According to the Seoul Metropolitan Police Agency, Lee allegedly helped Cho operate his business creating and selling violent sexual videos and photos. Last October, when he was a middle school student, Lee started his own business, Pacific Expedition, after his username, Pacific. Like Cho’s, it sold access to illegal sex videos and photos including child pornography.

About 10,000 subscribers used Lee’s service until his arrest last month, the police said.

At the age of 16, Lee is still subject to the Juvenile Act, which deals with criminal suspects under 19 years of age, often with leniency.

According to the police, Lee informed his customers in January to use another instant messaging app, Wire, for better security, as the investigation into Cho intensified, police said. According to the police, Wire chatrooms can only be accessed by invitation.

The prosecution’s questioning of Cho continued for the second day on Friday. According to the Seoul Central District Prosecutors’ Office, the questioning started at 10:20 a.m., and Cho was grilled without a lawyer, as he said he does not need one.
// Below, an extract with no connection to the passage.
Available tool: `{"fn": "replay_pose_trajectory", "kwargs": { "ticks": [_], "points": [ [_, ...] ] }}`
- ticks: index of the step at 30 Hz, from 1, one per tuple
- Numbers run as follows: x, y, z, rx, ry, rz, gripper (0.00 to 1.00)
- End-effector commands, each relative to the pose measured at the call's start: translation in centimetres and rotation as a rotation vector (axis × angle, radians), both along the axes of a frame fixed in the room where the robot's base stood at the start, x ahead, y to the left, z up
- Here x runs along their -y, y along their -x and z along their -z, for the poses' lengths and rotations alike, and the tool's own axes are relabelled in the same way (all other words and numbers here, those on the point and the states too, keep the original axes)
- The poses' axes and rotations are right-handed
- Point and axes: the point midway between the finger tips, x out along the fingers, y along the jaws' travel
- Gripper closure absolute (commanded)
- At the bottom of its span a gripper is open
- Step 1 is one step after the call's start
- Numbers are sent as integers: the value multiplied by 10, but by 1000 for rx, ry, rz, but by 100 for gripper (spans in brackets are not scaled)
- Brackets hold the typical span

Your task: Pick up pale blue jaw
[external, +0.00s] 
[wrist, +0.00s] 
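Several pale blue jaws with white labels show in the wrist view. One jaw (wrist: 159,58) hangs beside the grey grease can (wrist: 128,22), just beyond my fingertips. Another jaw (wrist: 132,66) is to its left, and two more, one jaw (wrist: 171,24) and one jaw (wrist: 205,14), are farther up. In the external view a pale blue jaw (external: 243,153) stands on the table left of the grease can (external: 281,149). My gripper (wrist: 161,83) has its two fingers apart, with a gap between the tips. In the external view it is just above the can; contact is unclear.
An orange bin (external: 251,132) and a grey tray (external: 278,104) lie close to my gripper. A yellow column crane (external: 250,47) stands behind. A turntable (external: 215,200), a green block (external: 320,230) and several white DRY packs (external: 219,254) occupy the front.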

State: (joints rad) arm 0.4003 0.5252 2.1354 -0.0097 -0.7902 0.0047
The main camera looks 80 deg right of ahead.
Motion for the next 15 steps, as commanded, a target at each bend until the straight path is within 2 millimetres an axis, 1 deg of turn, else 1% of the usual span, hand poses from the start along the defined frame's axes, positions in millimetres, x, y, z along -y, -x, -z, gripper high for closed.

The prosecution grilled him for 10 hours on Thursday over general facts. Cho calmly answered questions but denied some assertions, investigators told the JoongAng Ilbo.

Prosecutors say Cho is facing at least 12 charges including creating and distributing child pornography, forcing sexual assault including rape, blackmailing and fraud. The prosecutors have generated 120,000 pages of initial investigation reports.

Meanwhile, an apparent customer of Cho’s service committed suicide on Friday, after the government vowed to go after customers of illegal porn rings. According to the police, a man in his 40s jumped into the Han River from Yeongdong Bridge around 2:47 a.m. A suicide note was found at the site.

He wrote in the one-page note that he had paid money to Cho’s service, and he never expected the situation to grow this serious. “I am sorry to the victims and my family,” the note was quoted as saying by the police.